5. The semiconductor device according to claim 4, wherein the wiring layer comprises a first wiring layer on the semiconductor chip side and a second wiring layer on the mother board side with the support layer sandwiched between the second wiring layer and the first wiring layer, and

wherein at least one of the plurality of terminals of the connector is connected by the wiring pattern to the electrodes of the semiconductor chip without passing through the second wiring layer.

6. A communication device, comprising:

the semiconductor device according to claim 3; and

a communication module including a female connector as the mating connector,

wherein the female connector includes a projecting part abutting on the surface to be acted on to sandwich the connector between the projecting part and the spring terminals.

7. The communication device according to claim 6, further comprising:

a socket via which the semiconductor package substrate is connected to the motherboard; and

a frame attached to the motherboard to determine a mating position of the socket and the semiconductor package substrate, and press the semiconductor package substrate against the socket.

8. The communication device according to claim 7, further comprising a mating portion formed in the frame to be mated with the communication module.

9. The communication device according to claim 6, wherein the communication module includes an optical element which is optically coupled to an optical fiber, and a semiconductor circuit element which is electrically connected to the optical element.

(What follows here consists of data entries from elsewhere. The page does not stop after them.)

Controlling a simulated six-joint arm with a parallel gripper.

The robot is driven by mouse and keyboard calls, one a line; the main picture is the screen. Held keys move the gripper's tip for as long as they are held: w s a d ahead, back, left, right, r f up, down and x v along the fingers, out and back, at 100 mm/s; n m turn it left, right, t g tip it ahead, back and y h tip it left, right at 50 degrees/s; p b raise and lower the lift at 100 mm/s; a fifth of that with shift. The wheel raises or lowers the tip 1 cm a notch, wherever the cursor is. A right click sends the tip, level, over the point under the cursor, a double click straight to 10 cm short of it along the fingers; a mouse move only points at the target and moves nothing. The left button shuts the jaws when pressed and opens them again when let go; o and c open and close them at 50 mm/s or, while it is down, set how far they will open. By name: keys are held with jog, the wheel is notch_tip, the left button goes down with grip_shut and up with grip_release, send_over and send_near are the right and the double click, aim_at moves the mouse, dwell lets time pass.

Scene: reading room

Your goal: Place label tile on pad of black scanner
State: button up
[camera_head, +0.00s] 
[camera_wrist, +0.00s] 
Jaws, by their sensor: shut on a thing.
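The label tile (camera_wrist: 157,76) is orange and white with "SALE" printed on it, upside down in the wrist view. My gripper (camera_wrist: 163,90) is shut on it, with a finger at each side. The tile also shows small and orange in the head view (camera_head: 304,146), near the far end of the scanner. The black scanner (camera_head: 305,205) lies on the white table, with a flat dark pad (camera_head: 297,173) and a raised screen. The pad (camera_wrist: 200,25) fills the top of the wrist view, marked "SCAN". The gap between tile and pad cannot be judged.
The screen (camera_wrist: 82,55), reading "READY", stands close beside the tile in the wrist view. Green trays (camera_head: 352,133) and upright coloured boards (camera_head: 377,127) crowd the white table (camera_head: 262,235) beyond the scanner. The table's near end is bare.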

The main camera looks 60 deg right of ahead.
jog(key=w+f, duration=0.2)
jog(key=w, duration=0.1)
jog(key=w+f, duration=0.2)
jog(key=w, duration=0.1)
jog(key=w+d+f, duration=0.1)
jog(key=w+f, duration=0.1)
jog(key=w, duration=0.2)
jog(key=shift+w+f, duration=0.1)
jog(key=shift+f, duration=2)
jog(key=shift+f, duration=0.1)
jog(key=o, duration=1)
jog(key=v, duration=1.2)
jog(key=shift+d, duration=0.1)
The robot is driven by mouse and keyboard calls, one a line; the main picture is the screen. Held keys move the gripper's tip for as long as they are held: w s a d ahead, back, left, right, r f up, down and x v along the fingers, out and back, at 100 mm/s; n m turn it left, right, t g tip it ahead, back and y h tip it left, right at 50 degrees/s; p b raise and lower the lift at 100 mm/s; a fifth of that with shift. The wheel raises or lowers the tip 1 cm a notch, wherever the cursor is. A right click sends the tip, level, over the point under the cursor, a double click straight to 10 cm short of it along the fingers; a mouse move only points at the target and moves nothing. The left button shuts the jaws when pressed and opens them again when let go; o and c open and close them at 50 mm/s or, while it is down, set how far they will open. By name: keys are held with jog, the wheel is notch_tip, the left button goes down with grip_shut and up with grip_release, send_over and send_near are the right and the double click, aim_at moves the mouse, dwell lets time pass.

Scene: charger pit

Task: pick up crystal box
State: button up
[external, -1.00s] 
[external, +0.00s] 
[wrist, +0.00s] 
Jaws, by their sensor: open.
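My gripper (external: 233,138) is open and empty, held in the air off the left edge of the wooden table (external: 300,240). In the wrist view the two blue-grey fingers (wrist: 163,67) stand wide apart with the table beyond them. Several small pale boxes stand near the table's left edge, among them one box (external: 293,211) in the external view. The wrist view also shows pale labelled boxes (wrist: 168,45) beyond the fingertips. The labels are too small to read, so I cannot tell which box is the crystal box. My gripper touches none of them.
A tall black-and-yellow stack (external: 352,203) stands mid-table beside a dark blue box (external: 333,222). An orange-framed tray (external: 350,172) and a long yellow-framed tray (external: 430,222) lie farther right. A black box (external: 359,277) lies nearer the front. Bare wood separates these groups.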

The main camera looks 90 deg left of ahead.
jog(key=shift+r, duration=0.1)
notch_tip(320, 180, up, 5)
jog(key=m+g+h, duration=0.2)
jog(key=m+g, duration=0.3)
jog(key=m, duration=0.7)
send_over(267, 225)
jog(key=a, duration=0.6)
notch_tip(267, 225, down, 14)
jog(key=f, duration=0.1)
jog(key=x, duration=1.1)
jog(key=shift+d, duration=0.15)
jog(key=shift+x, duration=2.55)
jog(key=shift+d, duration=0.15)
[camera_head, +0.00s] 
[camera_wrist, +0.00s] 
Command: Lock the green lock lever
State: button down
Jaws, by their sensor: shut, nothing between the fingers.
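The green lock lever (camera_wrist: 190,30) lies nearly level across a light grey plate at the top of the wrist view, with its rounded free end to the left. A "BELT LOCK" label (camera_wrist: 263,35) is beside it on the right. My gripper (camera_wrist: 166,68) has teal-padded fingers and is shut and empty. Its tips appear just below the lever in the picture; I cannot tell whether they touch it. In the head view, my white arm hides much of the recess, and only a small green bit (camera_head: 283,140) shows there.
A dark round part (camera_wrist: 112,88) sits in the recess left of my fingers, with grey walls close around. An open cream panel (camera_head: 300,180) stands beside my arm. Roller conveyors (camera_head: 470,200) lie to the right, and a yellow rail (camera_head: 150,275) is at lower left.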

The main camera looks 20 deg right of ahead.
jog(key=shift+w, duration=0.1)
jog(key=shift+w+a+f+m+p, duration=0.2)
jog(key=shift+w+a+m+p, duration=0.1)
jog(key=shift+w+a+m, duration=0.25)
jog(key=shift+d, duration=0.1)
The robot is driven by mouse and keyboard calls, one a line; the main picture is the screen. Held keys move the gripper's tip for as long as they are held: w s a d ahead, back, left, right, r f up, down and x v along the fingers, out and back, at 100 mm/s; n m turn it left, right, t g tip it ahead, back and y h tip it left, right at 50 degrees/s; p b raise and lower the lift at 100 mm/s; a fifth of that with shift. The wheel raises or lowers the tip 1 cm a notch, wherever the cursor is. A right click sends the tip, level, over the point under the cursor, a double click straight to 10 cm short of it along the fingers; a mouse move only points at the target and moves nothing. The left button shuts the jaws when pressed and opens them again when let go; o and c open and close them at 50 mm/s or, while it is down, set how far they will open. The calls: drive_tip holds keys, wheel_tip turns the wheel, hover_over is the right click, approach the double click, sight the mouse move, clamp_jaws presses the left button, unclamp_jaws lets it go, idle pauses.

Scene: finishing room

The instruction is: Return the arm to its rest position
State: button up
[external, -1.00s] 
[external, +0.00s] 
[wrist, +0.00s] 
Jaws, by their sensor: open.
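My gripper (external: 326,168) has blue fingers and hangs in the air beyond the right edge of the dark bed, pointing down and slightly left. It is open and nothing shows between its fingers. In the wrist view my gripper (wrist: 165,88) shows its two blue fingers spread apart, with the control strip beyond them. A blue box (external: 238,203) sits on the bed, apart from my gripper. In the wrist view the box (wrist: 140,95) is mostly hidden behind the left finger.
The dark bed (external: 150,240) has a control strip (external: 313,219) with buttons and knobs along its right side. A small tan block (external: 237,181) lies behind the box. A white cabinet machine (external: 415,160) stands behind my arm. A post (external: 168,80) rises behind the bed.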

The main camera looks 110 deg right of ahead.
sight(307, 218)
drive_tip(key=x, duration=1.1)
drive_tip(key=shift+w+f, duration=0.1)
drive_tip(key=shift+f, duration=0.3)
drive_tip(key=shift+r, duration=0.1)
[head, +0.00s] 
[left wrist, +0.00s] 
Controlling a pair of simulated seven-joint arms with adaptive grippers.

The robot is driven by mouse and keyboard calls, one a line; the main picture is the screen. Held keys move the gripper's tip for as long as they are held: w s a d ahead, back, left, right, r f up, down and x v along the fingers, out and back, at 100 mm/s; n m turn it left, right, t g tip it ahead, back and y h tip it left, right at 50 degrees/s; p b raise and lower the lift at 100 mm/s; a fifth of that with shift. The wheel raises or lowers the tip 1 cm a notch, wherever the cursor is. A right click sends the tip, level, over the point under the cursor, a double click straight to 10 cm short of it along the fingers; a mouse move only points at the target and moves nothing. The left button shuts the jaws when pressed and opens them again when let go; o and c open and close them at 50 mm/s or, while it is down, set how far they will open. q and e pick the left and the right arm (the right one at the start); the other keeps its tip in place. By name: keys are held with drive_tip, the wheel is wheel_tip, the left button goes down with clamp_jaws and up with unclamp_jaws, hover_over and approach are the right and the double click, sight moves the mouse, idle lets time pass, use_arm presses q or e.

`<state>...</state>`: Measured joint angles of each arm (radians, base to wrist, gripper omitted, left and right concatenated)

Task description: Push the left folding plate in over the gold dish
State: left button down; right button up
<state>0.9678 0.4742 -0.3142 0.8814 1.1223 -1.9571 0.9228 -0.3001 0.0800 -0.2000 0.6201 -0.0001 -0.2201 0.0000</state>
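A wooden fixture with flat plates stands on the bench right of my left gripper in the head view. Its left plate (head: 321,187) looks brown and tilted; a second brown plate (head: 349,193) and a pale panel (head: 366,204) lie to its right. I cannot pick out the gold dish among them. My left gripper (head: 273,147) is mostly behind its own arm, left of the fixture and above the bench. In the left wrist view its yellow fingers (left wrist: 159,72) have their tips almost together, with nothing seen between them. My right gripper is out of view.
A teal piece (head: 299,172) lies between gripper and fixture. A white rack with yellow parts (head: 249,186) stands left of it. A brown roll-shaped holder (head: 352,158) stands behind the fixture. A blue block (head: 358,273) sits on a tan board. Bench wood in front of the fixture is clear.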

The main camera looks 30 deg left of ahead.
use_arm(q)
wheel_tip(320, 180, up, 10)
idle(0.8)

10. A semiconductor package, comprising:

a plate shaped semiconductor package substrate;

a semiconductor chip mounted on the semiconductor package substrate;

a connector formed at an end of the semiconductor package substrate, the connector including a plurality of terminals to be electrically connected to a plurality of spring terminals of a mating connector which is mated in a parallel direction to the semiconductor package substrate.